My Job is Frustrating!
We’ve launched into a series called, “A New Way to Work.” We’ll be talking about frustrating work this week. But of course, I don’t mean my job is frustrating. What’s there to be frustrated about as a pastor? My work week is all books that don’t talk back to me and walking around the neighborhood at a leisurely pace of prayer, right?
Actually, I think that’s how a lot of people think about the work of a pastor. I’ve been asked many times, often in genuinely curious ways, just what do you do for your job? I think I take on in a lot of ways the same work that all of us do: the work of trying to make what we have better not just for ourselves, but for everybody (shorter meetings for everyone!); the work of trying to prevent things in the world from getting worse than they already are (I’m a rinse & recycle gal); and, because I carry the image of God, I also do my best to be a restorer and a healer (though I wish pastoral counseling was for me what it is for Larry. Thank God he’s studying to be a counselor!).
Our schedules are all different, our emails don’t look the same, but because we’re still doing work like God originally gave us the work, I think we’re often about the same things.
And– let’s be honest– those tasks are so often filled with frustration. That’s what we’re talking about Sunday morning. (If you need to catch up, check out the new Podcast!
Allow me to offer us all a simple way to head into the next week’s anticipated frustrations with what will fill our days. It’ll only take a moment. Pause right now.
Name the 3 things you anticipate being the most frustrating this coming week.
Say out-loud, “God, you see how frustrating this will be, right?” Pause after each one. Let his spirit talk to your spirit saying, “Yes, my child.
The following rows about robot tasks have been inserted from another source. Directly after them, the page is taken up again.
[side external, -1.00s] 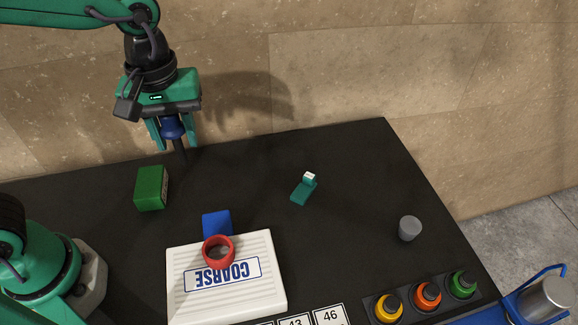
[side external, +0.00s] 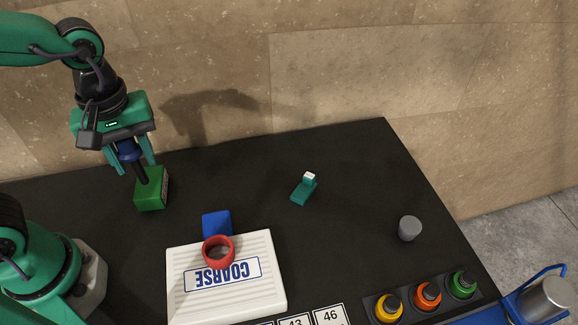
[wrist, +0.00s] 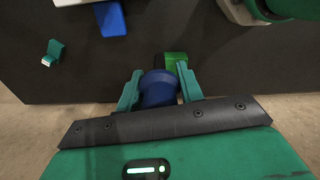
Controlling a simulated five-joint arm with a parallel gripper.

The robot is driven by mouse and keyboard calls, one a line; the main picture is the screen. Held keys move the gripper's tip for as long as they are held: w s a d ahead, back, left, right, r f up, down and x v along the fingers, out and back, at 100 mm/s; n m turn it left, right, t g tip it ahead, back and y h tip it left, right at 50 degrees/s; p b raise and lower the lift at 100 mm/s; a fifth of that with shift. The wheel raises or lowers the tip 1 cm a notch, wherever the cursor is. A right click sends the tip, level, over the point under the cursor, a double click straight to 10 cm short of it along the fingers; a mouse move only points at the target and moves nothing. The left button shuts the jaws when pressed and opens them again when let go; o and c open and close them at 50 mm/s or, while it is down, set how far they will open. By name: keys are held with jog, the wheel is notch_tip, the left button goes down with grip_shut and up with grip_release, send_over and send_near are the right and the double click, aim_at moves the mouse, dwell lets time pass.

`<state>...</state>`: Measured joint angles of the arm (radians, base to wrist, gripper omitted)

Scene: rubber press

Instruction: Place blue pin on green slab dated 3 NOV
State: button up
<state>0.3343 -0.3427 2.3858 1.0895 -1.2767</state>
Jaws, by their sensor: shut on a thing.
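My gripper (side external: 132,160) is shut on the blue pin (side external: 127,150), which has a blue head and a dark shaft pointing down. The pin also shows between the fingers in the wrist view (wrist: 158,88). The green slab (side external: 151,191) stands on the black table at the left, with the pin's shaft over its top left part. I cannot tell whether the shaft touches it. In the wrist view the slab (wrist: 174,60) is partly hidden behind the pin. Any date on the slab is too small to read.
A blue block (side external: 216,222) and a red ring (side external: 218,252) are at the white COARSE slab (side external: 180,290). A small teal piece (side external: 303,191) and a grey cup (side external: 410,228) are to the right. Several coloured knobs (side external: 428,294) line the front right. The table's middle is clear.

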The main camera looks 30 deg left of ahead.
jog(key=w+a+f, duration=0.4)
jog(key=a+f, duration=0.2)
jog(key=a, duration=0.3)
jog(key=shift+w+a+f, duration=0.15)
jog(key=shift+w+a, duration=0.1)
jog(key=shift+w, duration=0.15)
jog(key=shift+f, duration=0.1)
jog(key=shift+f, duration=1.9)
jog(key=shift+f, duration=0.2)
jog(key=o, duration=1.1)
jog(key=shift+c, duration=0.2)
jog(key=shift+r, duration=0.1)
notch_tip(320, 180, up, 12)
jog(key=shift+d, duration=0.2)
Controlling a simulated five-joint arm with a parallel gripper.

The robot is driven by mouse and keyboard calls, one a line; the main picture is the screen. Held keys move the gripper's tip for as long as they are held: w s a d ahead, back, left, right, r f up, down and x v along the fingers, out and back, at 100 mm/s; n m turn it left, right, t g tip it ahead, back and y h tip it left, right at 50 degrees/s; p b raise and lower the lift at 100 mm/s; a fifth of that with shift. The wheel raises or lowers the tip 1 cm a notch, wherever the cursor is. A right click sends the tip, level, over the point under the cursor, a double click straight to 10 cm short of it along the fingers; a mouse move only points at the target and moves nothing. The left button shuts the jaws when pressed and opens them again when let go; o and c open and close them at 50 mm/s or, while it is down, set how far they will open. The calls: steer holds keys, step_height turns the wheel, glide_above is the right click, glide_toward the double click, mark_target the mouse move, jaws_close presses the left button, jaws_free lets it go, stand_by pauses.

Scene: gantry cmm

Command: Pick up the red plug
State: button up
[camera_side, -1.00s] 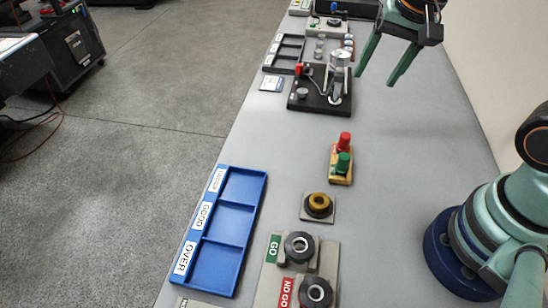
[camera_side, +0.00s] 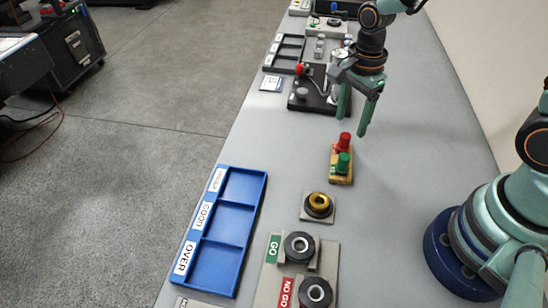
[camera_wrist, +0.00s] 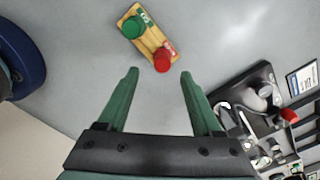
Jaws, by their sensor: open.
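The red plug (camera_side: 344,141) stands upright at the far end of a small yellow block (camera_side: 341,179), with a green plug (camera_side: 343,163) at the near end. My gripper (camera_side: 351,126) is open and empty, pointing down just beyond the red plug in the side view. In the wrist view the red plug (camera_wrist: 163,61) lies just ahead of the gap between the open fingertips (camera_wrist: 158,73), apart from both. The green plug (camera_wrist: 133,26) is farther from the fingers there.
A black fixture (camera_side: 310,101) with a red knob stands behind and left of my gripper, and my arm partly hides it. A blue sorting tray (camera_side: 246,248), a brass ring (camera_side: 319,204) and GO (camera_side: 300,246) and NO GO (camera_side: 314,291) gauges are nearer. The bench right of the block is clear.

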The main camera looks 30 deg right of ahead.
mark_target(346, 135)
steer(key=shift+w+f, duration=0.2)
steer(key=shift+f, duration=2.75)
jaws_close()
I see you.” (Romans 8:17)
Ask God, “How can I tackle that with you? Like you would? As if I were doing it for you?”
If you have time, write down anything you sense from God.
Put it somewhere you’ll see if Friday night. Thank God for meeting you in your [frustrating] work this week.
God is in all our work, Friends. He sees you. He knows you. And it is his way to let us go through what’s hard and, more often than not, to come to be with us in it rather than rescue us from it.
May your frustrating work feel more satisfying with Jesus this week.